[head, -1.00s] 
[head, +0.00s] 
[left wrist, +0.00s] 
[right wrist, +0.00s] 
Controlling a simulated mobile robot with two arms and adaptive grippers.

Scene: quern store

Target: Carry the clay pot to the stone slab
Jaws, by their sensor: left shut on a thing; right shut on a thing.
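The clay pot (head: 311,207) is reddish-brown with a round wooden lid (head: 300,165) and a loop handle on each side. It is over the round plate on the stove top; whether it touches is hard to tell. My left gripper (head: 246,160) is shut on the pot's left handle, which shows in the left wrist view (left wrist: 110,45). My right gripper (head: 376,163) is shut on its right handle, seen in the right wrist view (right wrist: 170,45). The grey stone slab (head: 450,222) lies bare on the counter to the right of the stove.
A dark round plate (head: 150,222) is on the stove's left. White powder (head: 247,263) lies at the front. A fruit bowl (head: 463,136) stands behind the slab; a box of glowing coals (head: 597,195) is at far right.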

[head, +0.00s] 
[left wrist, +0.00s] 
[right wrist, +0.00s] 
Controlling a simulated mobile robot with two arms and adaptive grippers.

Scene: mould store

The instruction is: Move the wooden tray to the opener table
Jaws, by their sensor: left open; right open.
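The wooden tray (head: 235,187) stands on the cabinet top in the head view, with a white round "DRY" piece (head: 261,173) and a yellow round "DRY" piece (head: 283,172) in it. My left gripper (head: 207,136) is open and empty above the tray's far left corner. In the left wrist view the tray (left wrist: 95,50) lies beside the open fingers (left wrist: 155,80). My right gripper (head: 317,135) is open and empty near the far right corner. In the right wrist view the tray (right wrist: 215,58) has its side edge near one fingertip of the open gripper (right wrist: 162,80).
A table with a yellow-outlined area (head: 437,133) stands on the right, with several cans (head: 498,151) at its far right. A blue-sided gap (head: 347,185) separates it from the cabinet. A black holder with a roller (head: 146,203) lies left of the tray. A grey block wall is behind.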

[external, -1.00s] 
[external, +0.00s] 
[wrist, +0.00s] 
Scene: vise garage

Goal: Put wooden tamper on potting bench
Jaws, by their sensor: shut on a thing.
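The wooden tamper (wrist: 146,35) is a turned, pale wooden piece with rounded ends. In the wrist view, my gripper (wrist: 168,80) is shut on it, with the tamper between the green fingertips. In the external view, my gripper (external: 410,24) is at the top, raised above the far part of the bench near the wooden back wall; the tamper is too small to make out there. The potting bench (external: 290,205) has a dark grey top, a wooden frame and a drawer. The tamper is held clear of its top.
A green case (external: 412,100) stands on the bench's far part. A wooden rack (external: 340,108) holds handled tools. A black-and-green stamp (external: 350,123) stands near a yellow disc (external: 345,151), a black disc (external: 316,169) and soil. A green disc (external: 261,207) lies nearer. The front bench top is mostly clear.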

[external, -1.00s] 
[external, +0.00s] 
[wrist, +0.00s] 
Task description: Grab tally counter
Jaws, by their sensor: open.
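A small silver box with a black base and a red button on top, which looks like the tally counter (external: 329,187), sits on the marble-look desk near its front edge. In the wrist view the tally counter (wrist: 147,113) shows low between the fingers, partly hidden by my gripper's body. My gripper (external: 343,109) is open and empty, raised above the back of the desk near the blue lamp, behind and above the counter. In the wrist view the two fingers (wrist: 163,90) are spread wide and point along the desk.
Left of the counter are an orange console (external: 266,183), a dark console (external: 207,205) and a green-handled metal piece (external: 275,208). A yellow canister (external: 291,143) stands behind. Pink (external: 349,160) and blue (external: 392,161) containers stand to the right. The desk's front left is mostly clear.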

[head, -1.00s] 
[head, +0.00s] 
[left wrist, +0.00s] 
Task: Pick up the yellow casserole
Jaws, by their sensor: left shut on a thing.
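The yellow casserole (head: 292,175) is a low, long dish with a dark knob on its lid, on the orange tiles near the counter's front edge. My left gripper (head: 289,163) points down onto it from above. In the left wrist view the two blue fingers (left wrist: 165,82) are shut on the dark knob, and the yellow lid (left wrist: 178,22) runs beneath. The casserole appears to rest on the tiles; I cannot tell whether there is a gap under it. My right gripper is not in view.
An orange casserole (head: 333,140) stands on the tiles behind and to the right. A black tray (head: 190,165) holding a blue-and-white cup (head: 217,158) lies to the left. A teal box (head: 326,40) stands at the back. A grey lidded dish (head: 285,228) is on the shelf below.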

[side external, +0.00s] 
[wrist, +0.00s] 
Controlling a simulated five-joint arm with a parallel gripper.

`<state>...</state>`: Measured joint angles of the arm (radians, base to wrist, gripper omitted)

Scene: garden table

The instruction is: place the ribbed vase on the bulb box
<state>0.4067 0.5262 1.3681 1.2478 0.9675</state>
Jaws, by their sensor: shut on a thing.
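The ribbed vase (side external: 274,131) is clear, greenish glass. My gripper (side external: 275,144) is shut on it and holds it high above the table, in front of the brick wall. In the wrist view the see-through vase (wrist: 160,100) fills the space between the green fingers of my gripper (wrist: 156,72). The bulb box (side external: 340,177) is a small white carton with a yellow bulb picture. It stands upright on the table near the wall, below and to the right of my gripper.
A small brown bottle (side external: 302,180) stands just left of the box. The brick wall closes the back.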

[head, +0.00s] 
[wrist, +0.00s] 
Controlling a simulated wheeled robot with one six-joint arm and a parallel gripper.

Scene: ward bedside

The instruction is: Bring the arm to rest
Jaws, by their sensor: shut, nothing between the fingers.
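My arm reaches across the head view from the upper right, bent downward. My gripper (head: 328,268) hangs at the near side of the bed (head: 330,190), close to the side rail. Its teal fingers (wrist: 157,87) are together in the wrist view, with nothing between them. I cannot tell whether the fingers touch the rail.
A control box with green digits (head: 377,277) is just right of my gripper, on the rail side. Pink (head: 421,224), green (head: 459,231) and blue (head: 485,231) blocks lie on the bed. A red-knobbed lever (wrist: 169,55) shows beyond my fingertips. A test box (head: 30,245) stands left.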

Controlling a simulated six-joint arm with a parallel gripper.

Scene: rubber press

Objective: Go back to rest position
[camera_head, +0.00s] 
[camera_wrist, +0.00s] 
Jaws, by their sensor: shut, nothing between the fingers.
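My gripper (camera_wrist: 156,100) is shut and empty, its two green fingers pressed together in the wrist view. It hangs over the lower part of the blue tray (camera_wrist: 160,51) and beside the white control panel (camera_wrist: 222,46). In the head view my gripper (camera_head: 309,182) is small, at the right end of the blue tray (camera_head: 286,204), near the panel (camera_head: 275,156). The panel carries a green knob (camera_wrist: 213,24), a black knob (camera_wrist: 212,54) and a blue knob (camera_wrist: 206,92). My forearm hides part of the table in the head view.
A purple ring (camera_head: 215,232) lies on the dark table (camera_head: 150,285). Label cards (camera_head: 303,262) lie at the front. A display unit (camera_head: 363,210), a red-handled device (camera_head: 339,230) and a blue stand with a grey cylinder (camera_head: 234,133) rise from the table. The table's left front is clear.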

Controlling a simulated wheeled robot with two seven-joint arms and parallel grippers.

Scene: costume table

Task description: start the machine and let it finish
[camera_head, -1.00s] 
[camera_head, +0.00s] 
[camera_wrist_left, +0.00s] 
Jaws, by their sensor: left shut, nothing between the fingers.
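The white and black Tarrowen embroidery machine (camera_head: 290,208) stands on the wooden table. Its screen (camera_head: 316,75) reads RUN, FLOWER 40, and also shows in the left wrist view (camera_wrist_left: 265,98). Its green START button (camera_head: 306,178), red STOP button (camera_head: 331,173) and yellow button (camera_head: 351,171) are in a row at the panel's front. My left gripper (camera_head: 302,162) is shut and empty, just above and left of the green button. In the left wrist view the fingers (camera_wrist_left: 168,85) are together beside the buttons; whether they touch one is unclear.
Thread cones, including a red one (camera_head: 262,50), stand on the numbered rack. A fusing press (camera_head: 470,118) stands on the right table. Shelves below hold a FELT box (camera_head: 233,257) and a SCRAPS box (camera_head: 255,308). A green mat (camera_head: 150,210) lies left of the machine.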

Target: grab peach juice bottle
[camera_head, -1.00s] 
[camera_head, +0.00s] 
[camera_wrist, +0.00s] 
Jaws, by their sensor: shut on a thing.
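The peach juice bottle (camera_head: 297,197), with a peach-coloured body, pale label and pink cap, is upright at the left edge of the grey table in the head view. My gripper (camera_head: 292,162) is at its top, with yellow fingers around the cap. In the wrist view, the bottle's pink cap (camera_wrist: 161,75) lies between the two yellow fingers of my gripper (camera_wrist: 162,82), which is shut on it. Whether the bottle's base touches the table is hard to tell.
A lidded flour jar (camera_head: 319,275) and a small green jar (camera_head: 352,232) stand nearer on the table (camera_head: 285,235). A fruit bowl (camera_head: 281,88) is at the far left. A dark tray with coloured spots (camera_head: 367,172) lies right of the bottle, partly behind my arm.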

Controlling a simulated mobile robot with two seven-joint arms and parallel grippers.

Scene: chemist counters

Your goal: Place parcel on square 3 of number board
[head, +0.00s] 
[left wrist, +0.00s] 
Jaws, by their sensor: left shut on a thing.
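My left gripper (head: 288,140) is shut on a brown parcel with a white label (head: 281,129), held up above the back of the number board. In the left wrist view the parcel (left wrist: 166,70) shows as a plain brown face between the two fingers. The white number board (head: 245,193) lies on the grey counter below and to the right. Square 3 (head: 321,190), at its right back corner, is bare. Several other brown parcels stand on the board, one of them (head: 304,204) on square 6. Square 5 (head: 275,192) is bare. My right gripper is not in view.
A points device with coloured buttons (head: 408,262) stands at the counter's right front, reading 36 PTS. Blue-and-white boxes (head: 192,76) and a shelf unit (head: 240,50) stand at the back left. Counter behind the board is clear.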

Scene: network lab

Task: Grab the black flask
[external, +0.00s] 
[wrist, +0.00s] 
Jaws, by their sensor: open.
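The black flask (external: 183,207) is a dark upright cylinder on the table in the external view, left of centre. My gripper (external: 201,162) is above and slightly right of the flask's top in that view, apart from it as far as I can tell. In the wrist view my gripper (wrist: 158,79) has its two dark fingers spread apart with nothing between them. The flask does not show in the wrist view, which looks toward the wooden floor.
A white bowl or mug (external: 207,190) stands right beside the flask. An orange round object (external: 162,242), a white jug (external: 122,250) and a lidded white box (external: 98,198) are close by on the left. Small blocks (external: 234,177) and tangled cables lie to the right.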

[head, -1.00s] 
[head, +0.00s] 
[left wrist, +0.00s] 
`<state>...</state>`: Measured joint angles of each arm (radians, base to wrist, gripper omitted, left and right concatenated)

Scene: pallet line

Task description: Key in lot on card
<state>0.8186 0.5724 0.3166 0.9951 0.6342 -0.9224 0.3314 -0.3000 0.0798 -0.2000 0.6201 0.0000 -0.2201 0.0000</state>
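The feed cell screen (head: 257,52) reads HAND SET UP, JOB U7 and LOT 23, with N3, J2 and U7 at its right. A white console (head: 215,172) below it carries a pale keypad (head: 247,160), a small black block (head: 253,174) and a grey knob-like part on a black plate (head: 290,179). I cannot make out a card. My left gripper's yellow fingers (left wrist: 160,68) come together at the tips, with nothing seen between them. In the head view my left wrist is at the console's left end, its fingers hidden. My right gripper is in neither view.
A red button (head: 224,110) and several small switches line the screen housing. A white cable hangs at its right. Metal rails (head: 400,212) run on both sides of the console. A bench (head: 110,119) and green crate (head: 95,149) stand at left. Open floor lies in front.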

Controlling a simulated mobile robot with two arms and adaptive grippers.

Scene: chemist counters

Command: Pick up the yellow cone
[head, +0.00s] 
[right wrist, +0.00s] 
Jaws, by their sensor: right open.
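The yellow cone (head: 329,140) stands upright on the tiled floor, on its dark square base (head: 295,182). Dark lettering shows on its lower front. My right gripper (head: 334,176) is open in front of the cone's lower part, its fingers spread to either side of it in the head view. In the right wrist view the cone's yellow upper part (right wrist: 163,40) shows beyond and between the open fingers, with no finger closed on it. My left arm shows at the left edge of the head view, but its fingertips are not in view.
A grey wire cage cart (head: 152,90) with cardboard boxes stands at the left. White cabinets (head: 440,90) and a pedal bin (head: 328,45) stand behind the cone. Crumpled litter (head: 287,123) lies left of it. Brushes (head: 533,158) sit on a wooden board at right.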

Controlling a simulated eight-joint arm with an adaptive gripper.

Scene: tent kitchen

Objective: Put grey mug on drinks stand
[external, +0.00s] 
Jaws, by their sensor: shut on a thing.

Goal:
Extract, please, the lines from the start of the entries above through the one with "The instruction is: Move", both included, reproducing each exactly and adding nothing.

Finished exercise:
[head, -1.00s] 
[head, +0.00s] 
[left wrist, +0.00s] 
[right wrist, +0.00s] 
Controlling a simulated mobile robot with two arms and adaptive grippers.

Scene: quern store

Target: Carry the clay pot to the stone slab
Jaws, by their sensor: left shut on a thing; right shut on a thing.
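The clay pot (head: 311,207) is reddish-brown with a round wooden lid (head: 300,165) and a loop handle on each side. It is over the round plate on the stove top; whether it touches is hard to tell. My left gripper (head: 246,160) is shut on the pot's left handle, which shows in the left wrist view (left wrist: 110,45). My right gripper (head: 376,163) is shut on its right handle, seen in the right wrist view (right wrist: 170,45). The grey stone slab (head: 450,222) lies bare on the counter to the right of the stove.
A dark round plate (head: 150,222) is on the stove's left. White powder (head: 247,263) lies at the front. A fruit bowl (head: 463,136) stands behind the slab; a box of glowing coals (head: 597,195) is at far right.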

[head, +0.00s] 
[left wrist, +0.00s] 
[right wrist, +0.00s] 
Controlling a simulated mobile robot with two arms and adaptive grippers.

Scene: mould store

The instruction is: Move the wooden tray to the opener table

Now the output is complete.